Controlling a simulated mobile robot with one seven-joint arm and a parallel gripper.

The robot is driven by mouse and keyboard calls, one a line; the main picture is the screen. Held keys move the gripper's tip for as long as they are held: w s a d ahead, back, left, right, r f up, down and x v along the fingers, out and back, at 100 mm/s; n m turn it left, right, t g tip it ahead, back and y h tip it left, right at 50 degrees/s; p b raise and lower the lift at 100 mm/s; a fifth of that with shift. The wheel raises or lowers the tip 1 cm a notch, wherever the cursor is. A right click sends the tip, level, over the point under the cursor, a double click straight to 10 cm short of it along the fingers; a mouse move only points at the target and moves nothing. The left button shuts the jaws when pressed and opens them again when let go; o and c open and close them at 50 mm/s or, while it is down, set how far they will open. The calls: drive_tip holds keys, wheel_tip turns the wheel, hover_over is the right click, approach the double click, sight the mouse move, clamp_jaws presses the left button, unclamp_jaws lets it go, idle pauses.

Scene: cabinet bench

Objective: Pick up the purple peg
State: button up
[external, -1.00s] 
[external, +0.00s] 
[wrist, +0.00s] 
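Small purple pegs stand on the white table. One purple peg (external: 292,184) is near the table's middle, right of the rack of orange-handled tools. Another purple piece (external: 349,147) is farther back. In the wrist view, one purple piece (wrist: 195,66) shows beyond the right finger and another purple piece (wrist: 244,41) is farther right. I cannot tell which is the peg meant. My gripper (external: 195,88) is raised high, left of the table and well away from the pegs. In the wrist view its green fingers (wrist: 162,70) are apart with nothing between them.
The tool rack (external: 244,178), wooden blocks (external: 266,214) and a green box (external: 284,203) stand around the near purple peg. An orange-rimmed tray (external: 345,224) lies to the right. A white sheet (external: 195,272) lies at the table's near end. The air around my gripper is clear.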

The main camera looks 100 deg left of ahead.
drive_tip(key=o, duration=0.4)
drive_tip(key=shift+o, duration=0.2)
◆ ◆ ◆ ◆
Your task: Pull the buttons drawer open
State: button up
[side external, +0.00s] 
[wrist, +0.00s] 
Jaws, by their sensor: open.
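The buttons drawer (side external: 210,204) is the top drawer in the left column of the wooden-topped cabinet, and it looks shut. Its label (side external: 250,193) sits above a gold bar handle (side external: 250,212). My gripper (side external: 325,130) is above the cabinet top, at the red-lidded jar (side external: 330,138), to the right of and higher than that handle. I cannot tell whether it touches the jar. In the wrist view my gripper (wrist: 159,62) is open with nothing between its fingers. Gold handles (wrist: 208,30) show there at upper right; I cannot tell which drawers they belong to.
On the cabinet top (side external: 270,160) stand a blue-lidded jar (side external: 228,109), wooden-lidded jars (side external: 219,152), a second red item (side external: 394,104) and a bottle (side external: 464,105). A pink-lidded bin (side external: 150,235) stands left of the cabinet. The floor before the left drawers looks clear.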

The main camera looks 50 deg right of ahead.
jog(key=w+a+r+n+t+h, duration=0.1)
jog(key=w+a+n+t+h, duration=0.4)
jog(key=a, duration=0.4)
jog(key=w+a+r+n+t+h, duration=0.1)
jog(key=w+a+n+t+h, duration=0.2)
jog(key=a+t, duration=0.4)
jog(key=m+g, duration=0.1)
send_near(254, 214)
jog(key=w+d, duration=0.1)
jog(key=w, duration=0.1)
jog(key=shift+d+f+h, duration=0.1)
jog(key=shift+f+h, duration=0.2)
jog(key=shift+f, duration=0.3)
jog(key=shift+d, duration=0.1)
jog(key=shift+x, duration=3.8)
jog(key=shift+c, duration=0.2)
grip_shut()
◆ ◆ ◆ ◆
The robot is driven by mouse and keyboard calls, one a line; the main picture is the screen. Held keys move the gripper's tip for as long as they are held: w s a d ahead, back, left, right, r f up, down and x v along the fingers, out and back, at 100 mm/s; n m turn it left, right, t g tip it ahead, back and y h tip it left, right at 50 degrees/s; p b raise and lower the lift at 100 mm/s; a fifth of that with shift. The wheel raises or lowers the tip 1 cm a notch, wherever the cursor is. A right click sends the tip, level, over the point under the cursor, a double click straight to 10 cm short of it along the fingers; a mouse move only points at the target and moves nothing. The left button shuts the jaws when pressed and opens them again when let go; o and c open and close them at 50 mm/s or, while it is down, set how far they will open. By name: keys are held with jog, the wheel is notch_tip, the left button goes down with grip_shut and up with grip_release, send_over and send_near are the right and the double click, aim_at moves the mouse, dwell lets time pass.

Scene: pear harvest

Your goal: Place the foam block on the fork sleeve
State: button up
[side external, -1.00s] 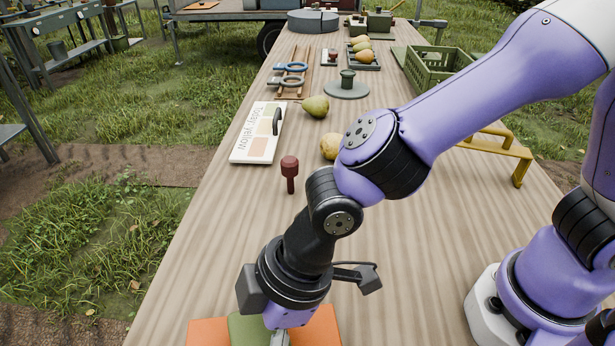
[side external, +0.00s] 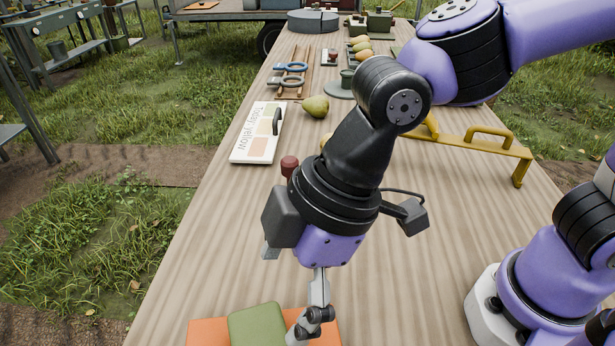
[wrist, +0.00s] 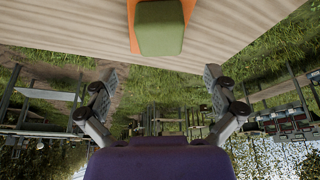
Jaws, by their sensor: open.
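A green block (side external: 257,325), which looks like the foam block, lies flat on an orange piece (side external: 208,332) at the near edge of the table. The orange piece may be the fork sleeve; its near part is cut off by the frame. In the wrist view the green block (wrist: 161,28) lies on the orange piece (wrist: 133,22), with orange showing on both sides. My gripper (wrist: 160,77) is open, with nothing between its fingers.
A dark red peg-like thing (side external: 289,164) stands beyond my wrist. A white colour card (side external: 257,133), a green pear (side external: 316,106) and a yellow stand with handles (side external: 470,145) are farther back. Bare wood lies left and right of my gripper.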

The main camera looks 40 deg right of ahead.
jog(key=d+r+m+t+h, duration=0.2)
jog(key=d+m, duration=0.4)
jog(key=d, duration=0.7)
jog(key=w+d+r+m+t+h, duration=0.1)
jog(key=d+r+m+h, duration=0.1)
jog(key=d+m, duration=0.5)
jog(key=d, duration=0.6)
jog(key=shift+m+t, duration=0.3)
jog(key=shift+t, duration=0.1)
◆ ◆ ◆ ◆
Above are the records; copy every line in them that holds the word "Scene".

Scene: cabinet bench
Scene: pear harvest

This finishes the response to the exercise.